Since landing at BU last winter, renowned environmental expert Peter Fox-Penner has jumped in with both feet.
Fox-Penner heads up the new, University-wide Institute for Sustainable Energy. Based at the Questrom School of Business, the institute is turning a laser focus on electric industry transformation, global climate change, and smart, sustainable cities. Fox-Penner and his team are also developing energy research initiatives throughout the University and deepening connections among science, engineering, and management scholars with policy makers and corporations.
Fox-Penner, a vegan (and a big fan, naturally, of Earth, Wind & Fire), is the former chairman of the Brattle Group, where he advised major US power companies and grid operators, government agencies, and international clients on electric power and environmental policy issues. He is the author of Smart Power: Climate Change, the Smart Grid, and the Future of Electric Utilities (Island Press, 2010), and his research has been widely cited, including in a Supreme Court decision.

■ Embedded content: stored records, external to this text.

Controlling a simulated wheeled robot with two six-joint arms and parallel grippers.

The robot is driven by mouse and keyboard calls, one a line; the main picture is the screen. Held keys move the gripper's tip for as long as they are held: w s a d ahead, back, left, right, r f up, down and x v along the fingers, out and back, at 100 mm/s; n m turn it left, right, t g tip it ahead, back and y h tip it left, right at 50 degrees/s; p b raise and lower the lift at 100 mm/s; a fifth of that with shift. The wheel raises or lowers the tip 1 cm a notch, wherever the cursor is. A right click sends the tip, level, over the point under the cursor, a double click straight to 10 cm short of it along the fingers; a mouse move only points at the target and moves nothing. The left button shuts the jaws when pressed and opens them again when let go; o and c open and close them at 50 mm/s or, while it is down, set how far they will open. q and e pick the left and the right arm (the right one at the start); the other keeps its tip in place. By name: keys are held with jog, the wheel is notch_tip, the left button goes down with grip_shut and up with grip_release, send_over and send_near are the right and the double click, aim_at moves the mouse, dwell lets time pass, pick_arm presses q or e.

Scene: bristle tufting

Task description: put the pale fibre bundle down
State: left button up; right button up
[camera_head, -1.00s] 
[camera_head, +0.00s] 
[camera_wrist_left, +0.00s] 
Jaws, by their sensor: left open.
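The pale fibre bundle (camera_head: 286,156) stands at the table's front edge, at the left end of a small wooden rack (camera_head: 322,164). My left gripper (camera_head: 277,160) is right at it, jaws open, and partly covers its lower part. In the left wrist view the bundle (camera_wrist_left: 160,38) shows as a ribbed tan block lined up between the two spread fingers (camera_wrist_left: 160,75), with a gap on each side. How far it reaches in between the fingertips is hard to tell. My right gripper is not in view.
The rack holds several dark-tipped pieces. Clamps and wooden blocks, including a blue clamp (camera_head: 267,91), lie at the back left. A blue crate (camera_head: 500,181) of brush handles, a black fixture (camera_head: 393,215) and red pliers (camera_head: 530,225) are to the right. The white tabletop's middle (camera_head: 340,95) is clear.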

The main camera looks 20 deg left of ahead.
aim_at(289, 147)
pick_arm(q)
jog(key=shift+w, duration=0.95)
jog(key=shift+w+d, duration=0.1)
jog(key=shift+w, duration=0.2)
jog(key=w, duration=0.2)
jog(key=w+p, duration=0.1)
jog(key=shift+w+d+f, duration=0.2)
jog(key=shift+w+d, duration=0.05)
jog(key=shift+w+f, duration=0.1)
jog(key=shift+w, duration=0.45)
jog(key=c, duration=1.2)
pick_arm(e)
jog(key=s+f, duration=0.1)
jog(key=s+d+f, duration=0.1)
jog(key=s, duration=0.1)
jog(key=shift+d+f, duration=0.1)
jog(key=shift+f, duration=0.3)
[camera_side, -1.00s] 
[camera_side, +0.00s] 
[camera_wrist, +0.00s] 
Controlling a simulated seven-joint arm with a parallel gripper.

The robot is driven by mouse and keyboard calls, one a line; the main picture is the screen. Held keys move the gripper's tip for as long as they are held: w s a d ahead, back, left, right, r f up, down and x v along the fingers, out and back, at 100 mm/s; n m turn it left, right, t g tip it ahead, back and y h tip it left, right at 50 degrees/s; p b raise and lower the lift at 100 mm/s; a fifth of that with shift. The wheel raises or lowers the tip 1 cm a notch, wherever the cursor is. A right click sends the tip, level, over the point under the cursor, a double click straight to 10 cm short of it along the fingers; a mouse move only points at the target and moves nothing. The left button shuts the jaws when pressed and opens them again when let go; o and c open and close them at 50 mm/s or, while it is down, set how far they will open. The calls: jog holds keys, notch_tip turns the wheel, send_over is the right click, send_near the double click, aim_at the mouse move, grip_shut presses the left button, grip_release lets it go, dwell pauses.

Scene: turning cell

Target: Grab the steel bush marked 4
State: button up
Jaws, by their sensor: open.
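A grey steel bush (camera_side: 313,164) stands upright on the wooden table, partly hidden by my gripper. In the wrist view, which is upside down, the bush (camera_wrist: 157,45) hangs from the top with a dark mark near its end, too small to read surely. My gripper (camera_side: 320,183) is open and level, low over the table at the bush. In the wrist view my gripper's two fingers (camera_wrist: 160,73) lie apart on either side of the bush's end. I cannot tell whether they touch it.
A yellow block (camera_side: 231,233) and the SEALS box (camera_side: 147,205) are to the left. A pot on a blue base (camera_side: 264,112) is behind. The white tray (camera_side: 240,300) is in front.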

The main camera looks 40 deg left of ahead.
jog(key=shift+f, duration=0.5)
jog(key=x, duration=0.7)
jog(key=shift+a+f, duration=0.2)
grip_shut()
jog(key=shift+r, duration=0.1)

Sustainability-minded students are also finding a home at the institute, which comprises 40 faculty members from 6 BU colleges. Its creation was coordinated with the expansion of the MBA concentration in energy and environmental sustainability at the Questrom School of Business, the master’s program in environmental policy at the College of Arts & Sciences, the master’s programs in city planning and urban affairs and graduate certificate in applied sustainability at Metropolitan College, College of Engineering courses on sustainability, and other academic programs.
The institute has its sights fixed beyond Comm Ave, too. In an effort to inform Massachusetts state legislation on reduction of greenhouse gas emissions and energy efficiency, Fox-Penner testified before the state senate’s Oversight Committee on Global Warming. The team is also working with the City of Boston and the Green Ribbon Commission to reduce the city’s greenhouse gas emissions 80 percent by 2050.
“We view ourselves not just as a research center,” says Fox-Penner, “but as a think and do tank.”